The appellant also argues that paragraph 10 of the Scott Schedule goes to the handling of his grievance allegation, as referred to in paragraph 10 of the particulars of claim, but again that is not how it is presented in the Scott Schedule. Paragraph 10 is presented as particulars of an allegation regarding his professional development, not of an allegation relating to the handling of his grievances. Again, therefore, it seems to me that Employment Judge Nicolle was entitled to regard this paragraph as containing a new claim which required permission to amend. From the starting point that both paragraphs 5 and 10 required permission to amend, there is no basis on which I can say that Employment Judge Nicolle's application of the well-established principles regarding amendments was flawed so as to be liable to be overturned on appeal.

13.

Having informed the parties of my decision and reasoning above, it became apparent at the hearing that there remained an issue in relation to paragraph 1 of the Scott Schedule which is featured in the appellant's notice of appeal but upon which no oral submissions were made. The position as I understand it (and I have seen documents to support this) is that paragraph 1 was removed from the Scott Schedule following the hearing before Employment Judge Nicolle on the basis that the appellant's representative had indicated to the tribunal that it was withdrawn as a discrete allegation of discriminatory conduct but that, as is accepted by the respondent, it would be open to the appellant to rely upon the allegation as background evidence in his witness statement to the tribunal for the final hearing.

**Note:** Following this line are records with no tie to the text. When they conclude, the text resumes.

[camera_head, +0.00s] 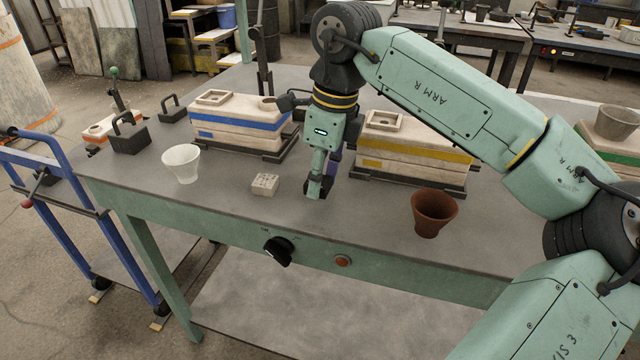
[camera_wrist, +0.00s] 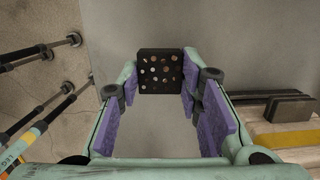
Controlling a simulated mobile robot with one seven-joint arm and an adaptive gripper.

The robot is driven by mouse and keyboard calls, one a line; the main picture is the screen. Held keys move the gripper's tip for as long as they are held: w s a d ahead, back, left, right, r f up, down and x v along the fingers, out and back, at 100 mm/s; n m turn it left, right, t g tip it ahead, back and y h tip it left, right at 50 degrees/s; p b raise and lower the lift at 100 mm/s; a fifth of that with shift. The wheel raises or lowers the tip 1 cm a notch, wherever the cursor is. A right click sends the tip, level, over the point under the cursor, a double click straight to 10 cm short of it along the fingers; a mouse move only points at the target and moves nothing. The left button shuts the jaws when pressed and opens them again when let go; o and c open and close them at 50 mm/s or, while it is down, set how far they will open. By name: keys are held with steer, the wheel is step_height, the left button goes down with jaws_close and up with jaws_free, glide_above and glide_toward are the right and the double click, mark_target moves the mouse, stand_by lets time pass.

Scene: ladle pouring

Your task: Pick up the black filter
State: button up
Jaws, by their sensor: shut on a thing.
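The black filter (camera_wrist: 161,70) is a small dark square block with several round holes. In the wrist view it sits between the two purple-padded fingertips of my gripper (camera_wrist: 161,80), which is shut on it. In the head view my gripper (camera_head: 321,176) points down over the grey table (camera_head: 300,222), with the dark filter (camera_head: 318,189) at its tips, partly covered by the finger. I cannot tell whether the filter touches the table or is just above it.
A pale filter block (camera_head: 265,184) lies left of my gripper. A white cup (camera_head: 182,163) stands further left, a brown cup (camera_head: 433,215) to the right. The blue-striped mould (camera_head: 237,125) and yellow-striped mould (camera_head: 412,155) stand behind. The front table edge is close.

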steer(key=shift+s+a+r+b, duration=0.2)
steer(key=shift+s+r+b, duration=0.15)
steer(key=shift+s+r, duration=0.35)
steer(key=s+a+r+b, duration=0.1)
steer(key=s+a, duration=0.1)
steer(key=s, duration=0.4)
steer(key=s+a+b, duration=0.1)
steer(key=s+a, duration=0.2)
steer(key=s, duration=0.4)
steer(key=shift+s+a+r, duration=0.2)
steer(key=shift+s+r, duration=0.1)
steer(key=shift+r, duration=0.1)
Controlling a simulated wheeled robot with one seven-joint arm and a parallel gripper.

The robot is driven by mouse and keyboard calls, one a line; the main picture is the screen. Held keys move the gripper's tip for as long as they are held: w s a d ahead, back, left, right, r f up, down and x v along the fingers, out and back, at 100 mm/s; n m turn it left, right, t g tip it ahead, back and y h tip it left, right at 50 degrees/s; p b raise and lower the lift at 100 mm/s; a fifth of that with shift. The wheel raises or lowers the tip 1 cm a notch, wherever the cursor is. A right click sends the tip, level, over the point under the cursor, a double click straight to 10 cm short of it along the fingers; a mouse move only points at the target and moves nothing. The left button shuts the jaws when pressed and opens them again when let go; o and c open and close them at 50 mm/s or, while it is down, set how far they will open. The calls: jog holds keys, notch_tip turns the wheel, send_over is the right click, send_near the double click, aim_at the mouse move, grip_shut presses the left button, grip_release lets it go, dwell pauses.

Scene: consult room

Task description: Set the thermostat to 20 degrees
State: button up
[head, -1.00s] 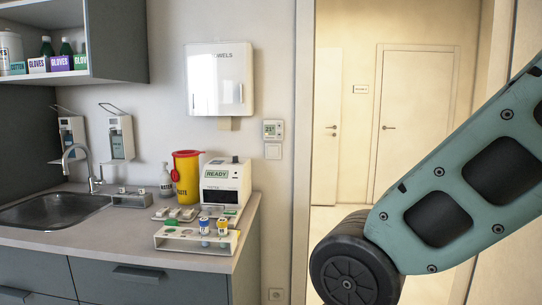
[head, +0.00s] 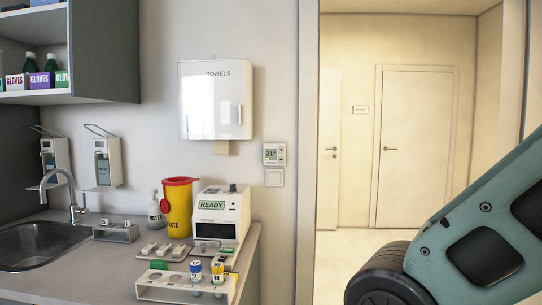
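The thermostat (head: 274,154) is a small white unit on the wall, right of the towel dispenser and left of the door frame. Its greenish display appears to read 21°, and small details beside the digits are too fine to read. Below it is a white light switch plate (head: 275,178). My arm crosses the lower right of the head view, well apart from the thermostat. My gripper is outside the picture.
A counter (head: 120,277) with a sink (head: 45,245) runs below the thermostat's left. On it stand a yellow waste bin (head: 178,208), a white device marked READY (head: 220,215) and a tube rack (head: 185,289). A towel dispenser (head: 215,100) hangs above. An open doorway lies right.

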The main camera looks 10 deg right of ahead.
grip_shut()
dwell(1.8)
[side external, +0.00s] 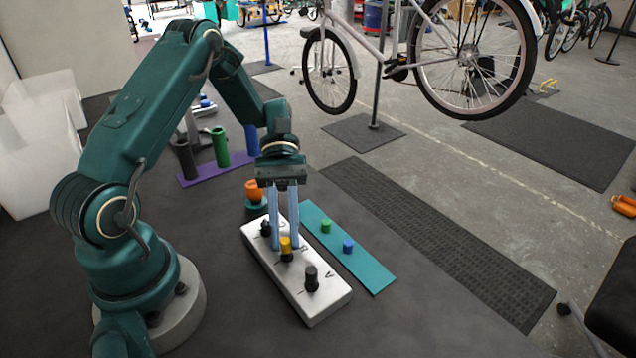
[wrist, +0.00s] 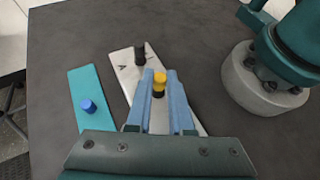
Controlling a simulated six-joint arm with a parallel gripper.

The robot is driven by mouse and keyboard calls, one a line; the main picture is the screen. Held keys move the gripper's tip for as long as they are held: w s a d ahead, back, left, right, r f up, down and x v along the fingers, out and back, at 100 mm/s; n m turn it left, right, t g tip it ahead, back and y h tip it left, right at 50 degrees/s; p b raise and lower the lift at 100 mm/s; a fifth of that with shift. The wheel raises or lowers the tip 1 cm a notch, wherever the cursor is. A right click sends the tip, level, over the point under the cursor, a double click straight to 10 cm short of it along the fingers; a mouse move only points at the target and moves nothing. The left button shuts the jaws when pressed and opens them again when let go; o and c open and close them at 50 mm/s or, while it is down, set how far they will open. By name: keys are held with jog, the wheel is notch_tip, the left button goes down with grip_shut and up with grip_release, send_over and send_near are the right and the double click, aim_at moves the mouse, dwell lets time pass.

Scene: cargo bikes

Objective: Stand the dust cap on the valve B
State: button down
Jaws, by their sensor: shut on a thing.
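The yellow dust cap (side external: 285,243) is upright between the fingers of my gripper (side external: 284,246), which is shut on it. It also shows in the wrist view (wrist: 160,77). The white block (side external: 322,308) carries black valves in a row with letters beside them. The cap is in line with the middle valve (side external: 287,257), near a letter that looks like B, directly over its top. I cannot tell whether it is fully seated. The front valve (side external: 311,279), by the letter A, stands bare; it shows in the wrist view (wrist: 139,55). The rear valve (side external: 265,229) is partly hidden by a finger.
A teal strip (side external: 373,277) beside the block holds a green cap (side external: 326,226) and a blue cap (side external: 348,246). An orange object (side external: 254,190) stands behind the block. A purple strip (side external: 205,178) with upright tubes lies farther back. The dark table is clear in front.

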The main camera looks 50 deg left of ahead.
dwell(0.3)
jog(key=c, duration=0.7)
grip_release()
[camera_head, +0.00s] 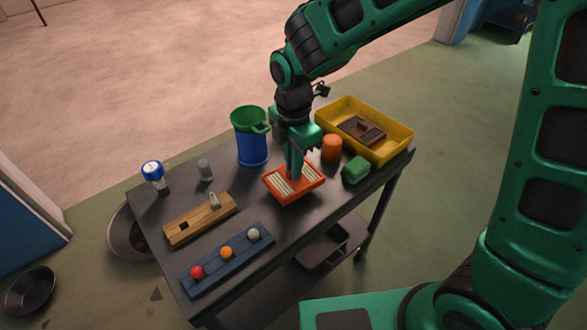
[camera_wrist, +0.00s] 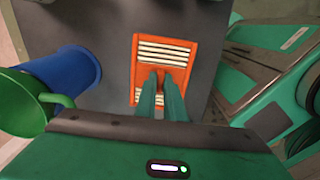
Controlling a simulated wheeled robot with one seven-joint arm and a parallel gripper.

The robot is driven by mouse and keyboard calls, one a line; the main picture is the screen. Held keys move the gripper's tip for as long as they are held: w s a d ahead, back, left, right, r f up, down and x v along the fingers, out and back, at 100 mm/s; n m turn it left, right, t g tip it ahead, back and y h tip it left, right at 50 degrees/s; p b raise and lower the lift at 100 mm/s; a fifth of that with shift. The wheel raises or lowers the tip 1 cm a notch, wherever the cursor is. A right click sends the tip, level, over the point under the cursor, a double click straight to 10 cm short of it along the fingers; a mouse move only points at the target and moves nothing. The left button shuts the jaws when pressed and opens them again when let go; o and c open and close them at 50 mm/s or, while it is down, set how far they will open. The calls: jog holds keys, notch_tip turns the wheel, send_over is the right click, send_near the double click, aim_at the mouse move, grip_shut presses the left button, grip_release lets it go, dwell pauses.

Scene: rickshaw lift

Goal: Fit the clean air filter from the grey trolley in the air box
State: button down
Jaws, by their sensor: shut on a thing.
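The clean air filter (camera_head: 306,190) has an orange frame with white pleats and lies at the middle of the grey trolley (camera_head: 330,210). It also shows in the wrist view (camera_wrist: 178,50). My gripper (camera_head: 293,176) points down over the filter, its fingers shut on the middle of it. In the wrist view the two green fingertips (camera_wrist: 160,76) meet at the filter's centre. A brown filter-like block (camera_head: 362,130) lies in the yellow tray (camera_head: 400,146). I cannot make out the air box in either view.
A blue can with a green top (camera_head: 252,148), an orange cylinder (camera_head: 331,148) and a green block (camera_head: 355,170) stand close around the filter. A wooden block (camera_head: 190,222) and a blue rack with coloured balls (camera_head: 215,268) lie at the front left.

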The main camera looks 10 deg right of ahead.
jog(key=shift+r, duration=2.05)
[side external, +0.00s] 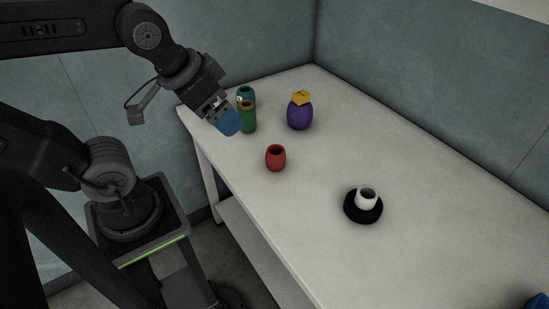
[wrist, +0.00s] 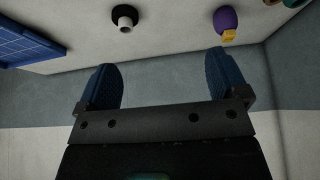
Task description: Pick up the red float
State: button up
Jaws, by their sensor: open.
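The red float (side external: 275,158) stands upright on the white table, left of the table's middle, with a dark opening in its top. It does not show in the wrist view. My gripper (side external: 228,123) is above the table's left end, up and to the left of the red float and apart from it. In the wrist view my gripper (wrist: 163,88) has its two blue fingers spread wide with nothing between them.
A purple float (side external: 300,116) with a yellow piece on top stands behind the red one. Green (side external: 249,118) and teal (side external: 245,94) floats stand near my gripper. A white float (side external: 367,197) sits on a black disc (side external: 350,213). A blue crate (wrist: 30,42) is at the right end.

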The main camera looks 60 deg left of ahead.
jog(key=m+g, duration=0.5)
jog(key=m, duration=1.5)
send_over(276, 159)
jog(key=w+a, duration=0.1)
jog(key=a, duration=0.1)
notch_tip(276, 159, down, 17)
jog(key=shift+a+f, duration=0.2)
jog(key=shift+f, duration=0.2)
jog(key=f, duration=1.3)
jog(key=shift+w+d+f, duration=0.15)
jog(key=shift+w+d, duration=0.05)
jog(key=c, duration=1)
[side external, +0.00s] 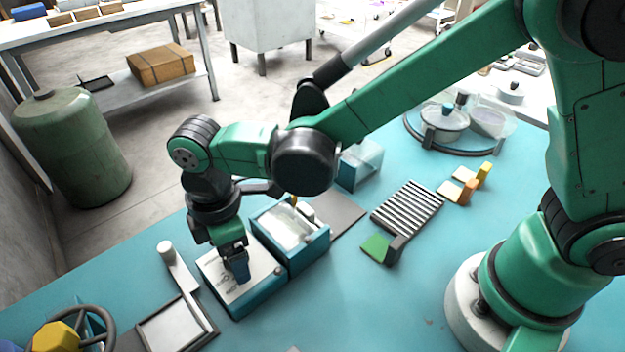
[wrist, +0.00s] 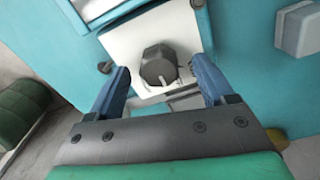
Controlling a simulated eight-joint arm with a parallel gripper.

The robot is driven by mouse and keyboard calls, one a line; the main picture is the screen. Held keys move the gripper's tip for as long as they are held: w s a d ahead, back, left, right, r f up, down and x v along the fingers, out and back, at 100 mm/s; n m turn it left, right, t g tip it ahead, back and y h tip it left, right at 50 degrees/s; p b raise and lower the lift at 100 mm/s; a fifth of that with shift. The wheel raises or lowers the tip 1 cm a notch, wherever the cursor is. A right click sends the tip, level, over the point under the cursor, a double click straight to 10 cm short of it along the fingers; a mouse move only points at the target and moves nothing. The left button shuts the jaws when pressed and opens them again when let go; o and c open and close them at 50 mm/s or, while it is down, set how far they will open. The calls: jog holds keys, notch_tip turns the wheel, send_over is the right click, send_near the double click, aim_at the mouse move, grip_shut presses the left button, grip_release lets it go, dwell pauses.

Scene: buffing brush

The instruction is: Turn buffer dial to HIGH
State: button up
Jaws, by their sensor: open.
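The buffer dial (wrist: 158,62) is a dark grey faceted knob with a pale pointer mark, on a white plate (wrist: 125,42) on a teal housing. In the wrist view the mark points toward the lower right of the knob. My gripper (wrist: 160,72) is open, with one blue finger on each side of the dial and a visible gap on both sides. In the side external view my gripper (side external: 236,268) points down over the white-topped teal box (side external: 258,297) and hides the dial. I cannot read any HIGH label.
A grey tray (side external: 172,325) with a white-knobbed lever lies to the left. A ribbed grey rack (side external: 407,208) and yellow and orange blocks (side external: 465,186) are to the right. The front middle of the teal table is clear.

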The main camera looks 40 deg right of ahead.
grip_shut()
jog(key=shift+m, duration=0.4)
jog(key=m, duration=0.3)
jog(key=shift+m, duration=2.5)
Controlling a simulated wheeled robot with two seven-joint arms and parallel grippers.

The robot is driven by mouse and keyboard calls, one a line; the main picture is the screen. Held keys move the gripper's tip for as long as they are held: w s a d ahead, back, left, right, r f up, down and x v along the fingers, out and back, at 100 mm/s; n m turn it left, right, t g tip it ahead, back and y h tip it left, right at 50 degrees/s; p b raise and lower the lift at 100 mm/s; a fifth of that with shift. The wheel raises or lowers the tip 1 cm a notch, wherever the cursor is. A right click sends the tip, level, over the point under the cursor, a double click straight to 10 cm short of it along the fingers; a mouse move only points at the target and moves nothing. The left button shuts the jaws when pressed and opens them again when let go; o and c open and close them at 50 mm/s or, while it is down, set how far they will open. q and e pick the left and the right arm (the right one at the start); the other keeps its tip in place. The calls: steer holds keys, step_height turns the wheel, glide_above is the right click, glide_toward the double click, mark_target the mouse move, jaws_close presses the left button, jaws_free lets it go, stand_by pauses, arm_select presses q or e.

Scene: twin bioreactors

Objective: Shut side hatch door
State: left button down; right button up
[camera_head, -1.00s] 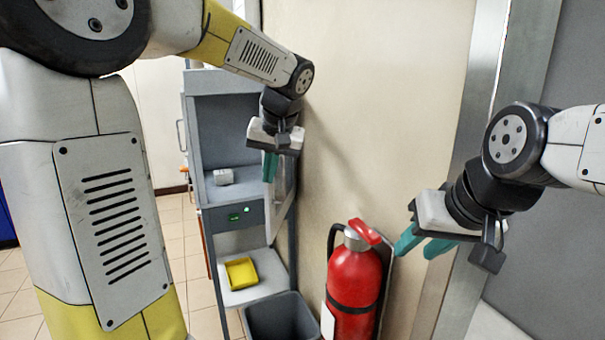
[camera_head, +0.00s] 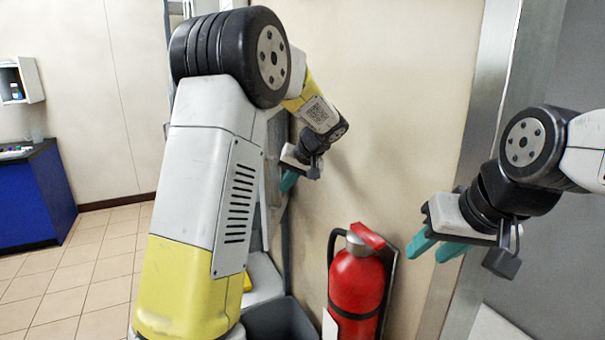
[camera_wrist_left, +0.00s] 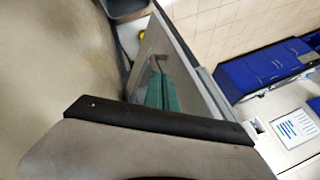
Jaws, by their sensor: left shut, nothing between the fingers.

There is no basis on which I can overturn the removal of paragraph 1 from the Scott Schedule in circumstances where this was agreed to by the appellant's representative before the tribunal and Employment Judge Nicolle was not invited to make a ruling on it. The appellant is not prejudiced by this to the extent that he remains entitled to refer to the allegation in question in his witness evidence for the final hearing.

14.

For those reasons, I dismiss the appeal.